# Directions:
Compile every line that includes the word "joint".

# Available data:

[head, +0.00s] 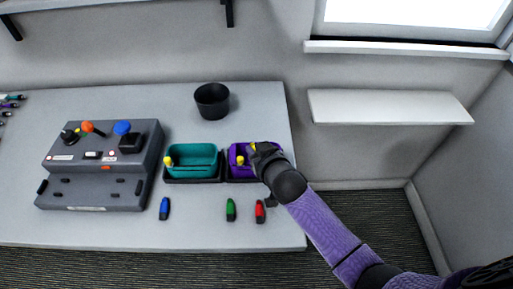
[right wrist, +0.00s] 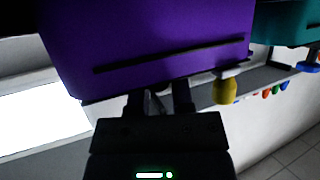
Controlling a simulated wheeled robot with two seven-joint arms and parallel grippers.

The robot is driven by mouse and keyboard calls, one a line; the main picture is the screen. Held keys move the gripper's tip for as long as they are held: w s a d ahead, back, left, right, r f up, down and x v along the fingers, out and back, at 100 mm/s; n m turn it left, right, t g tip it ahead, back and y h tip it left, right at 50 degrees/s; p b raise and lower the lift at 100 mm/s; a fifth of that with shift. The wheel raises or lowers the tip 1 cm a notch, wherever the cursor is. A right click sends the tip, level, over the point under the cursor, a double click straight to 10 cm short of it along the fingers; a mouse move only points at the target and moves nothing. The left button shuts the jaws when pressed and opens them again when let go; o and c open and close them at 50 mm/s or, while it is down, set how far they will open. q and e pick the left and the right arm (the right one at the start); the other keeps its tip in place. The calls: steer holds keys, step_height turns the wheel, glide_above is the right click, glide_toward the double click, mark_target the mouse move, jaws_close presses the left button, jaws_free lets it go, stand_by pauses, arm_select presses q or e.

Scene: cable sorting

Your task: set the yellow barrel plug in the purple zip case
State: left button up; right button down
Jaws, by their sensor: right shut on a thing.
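The purple zip case (head: 236,150) stands open in a dark tray at the table's right side. It fills the top of the right wrist view (right wrist: 150,45), with a dark slit along its face. A yellow tab (head: 240,160) sits at its left front; it also shows in the right wrist view (right wrist: 225,91). My right gripper (head: 257,148) is over the case's opening, shut on the yellow barrel plug (head: 253,147), of which only a small part shows. In the wrist view the fingers (right wrist: 159,102) reach behind the case's edge, hiding the plug. My left gripper is not in view.
A teal case (head: 193,152) with a yellow tab stands left of the purple one. Blue (head: 165,208), green (head: 231,210) and red (head: 260,211) plugs lie in front. A black cup (head: 212,101) stands behind; a grey console (head: 100,165) is at left.

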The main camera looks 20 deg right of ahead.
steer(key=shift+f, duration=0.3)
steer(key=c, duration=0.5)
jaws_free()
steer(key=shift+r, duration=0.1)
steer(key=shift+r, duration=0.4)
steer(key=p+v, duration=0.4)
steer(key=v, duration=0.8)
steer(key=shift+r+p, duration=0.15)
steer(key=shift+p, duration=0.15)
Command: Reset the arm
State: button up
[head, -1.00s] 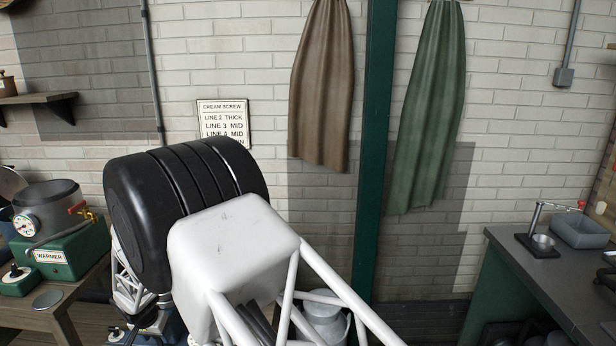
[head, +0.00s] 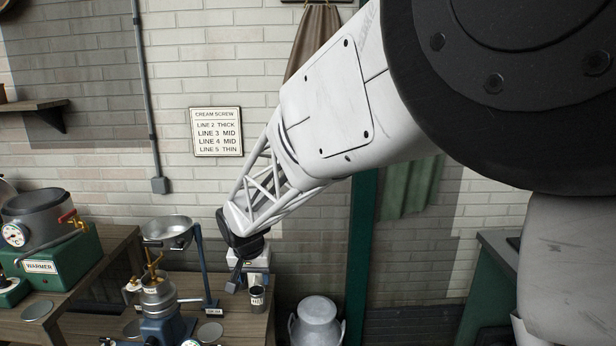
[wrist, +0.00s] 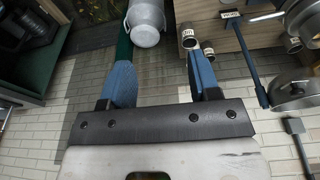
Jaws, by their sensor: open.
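My gripper (wrist: 162,78) is open and empty in the wrist view, its two blue fingers spread wide apart. In that view the floor and brick wall appear behind it, and nothing sits between the fingers. In the head view my white arm reaches from the upper right down to the left, and its dark wrist end is above the wooden bench, near a small cup (head: 257,296). The fingers themselves are too small and partly hidden there to make out clearly.
A steel milk can (head: 316,322) stands on the floor right of the bench (head: 245,325). A separator with a steel bowl (head: 168,228) and a green warmer (head: 55,265) are on the left. A sign (head: 216,131) hangs on the wall. A dark counter (head: 497,250) is at right.

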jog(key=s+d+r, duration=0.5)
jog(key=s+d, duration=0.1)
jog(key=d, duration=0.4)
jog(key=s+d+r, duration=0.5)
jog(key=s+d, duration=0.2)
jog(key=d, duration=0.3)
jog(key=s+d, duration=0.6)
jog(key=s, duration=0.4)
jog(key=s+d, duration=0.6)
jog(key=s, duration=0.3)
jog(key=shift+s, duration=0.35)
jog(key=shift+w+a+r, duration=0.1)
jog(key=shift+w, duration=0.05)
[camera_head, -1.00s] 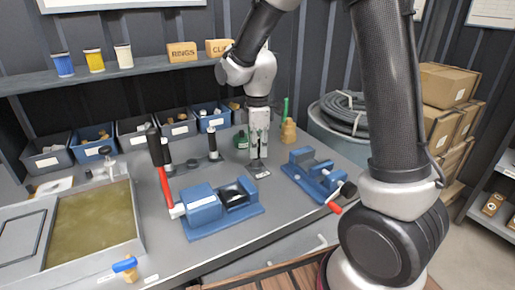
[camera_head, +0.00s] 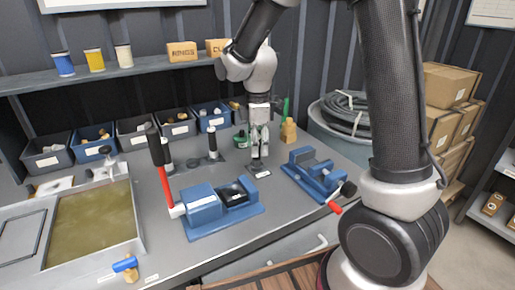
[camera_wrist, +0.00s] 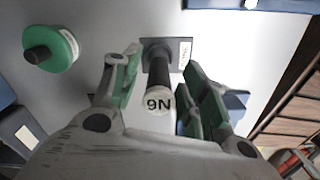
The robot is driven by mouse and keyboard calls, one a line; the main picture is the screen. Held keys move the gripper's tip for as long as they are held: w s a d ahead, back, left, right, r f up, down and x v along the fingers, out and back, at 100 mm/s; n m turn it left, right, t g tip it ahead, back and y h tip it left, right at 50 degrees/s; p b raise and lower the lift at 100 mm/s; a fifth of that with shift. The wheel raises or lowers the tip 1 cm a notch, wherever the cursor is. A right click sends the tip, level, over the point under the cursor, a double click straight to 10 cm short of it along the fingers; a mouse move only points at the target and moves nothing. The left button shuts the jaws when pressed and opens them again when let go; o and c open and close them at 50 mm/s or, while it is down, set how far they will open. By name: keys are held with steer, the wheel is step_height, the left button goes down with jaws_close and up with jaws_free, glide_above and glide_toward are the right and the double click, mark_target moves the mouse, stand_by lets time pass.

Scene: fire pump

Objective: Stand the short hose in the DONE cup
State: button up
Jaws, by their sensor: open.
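A short black hose (camera_wrist: 158,65) with a pale end marked "9N" stands on a dark square base (camera_wrist: 178,52) in the wrist view. The base carries a small white label that I cannot read, so I cannot tell whether it is the DONE cup. My gripper (camera_wrist: 160,88) is open, with one green-padded finger on each side of the hose. A gap shows on both sides. In the head view my gripper (camera_head: 258,152) is low over the bench, largely hiding the hose. The base's label (camera_head: 262,174) shows just below it.
A green round container (camera_head: 241,139) stands left of my gripper, and a tan block-like piece (camera_head: 289,131) stands right. Blue vises (camera_head: 203,207) (camera_head: 318,177) sit in front left and right. Two dark upright pieces (camera_head: 212,143) (camera_head: 166,158) stand left. Parts bins (camera_head: 172,122) line the back.

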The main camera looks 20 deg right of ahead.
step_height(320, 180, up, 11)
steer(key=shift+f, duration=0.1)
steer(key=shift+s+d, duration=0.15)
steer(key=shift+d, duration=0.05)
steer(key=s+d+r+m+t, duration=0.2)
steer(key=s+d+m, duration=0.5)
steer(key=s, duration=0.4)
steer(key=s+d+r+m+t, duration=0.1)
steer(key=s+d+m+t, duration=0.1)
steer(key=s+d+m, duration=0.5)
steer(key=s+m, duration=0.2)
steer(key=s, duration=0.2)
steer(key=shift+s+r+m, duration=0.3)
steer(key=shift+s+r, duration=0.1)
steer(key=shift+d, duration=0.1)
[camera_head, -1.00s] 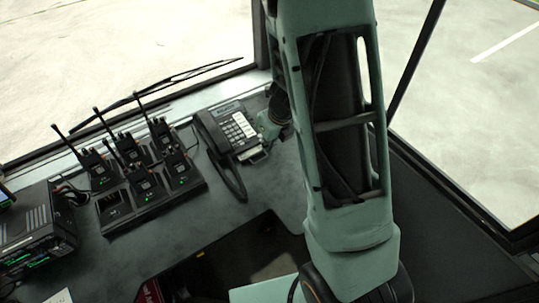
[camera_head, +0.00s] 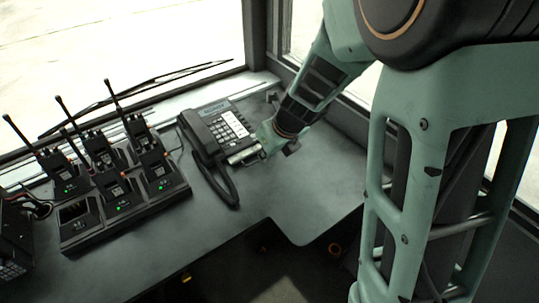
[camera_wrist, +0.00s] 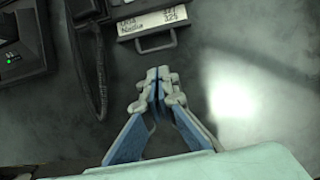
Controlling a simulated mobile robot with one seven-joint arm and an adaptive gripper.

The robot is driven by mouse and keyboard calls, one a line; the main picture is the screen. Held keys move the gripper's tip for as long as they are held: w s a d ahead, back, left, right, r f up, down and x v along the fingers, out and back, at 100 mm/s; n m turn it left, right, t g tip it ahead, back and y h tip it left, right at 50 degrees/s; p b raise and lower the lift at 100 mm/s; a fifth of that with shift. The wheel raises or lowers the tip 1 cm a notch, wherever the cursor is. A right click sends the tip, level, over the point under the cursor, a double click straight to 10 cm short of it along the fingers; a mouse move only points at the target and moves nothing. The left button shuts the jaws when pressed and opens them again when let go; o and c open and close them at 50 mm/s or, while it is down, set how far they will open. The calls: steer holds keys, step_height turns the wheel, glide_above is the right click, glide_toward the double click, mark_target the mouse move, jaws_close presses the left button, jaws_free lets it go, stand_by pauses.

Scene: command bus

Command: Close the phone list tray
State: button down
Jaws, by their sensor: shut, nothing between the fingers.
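The black desk phone (camera_head: 207,134) sits on the dark counter, its handset cord hanging on the left. Its phone list tray (camera_head: 242,155) sticks out from the phone's near edge. In the wrist view the tray (camera_wrist: 152,22) shows a white printed list and a dark handle (camera_wrist: 156,43) at its front. My gripper (camera_wrist: 158,78) is shut and empty, its fingertips just below the handle in the picture with a small gap of counter between. In the head view my gripper (camera_head: 262,142) is beside the tray at its right, partly hidden by its own body.
A charging rack (camera_head: 128,208) with several handheld radios stands left of the phone. A dark radio unit (camera_head: 14,240) is at the far left. The counter right of and in front of the phone is clear, ending at a cut-out edge. Windows lie behind.

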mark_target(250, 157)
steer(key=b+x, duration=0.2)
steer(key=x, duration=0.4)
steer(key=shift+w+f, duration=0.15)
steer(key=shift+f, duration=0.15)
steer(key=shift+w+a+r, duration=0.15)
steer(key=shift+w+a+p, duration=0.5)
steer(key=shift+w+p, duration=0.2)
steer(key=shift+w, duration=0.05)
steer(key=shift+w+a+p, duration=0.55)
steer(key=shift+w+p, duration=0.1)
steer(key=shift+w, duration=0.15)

# Task answer:
Controlling a simulated wheeled robot with two seven-joint arms and parallel grippers.
Controlling a simulated mobile robot with one seven-joint arm and an adaptive gripper.

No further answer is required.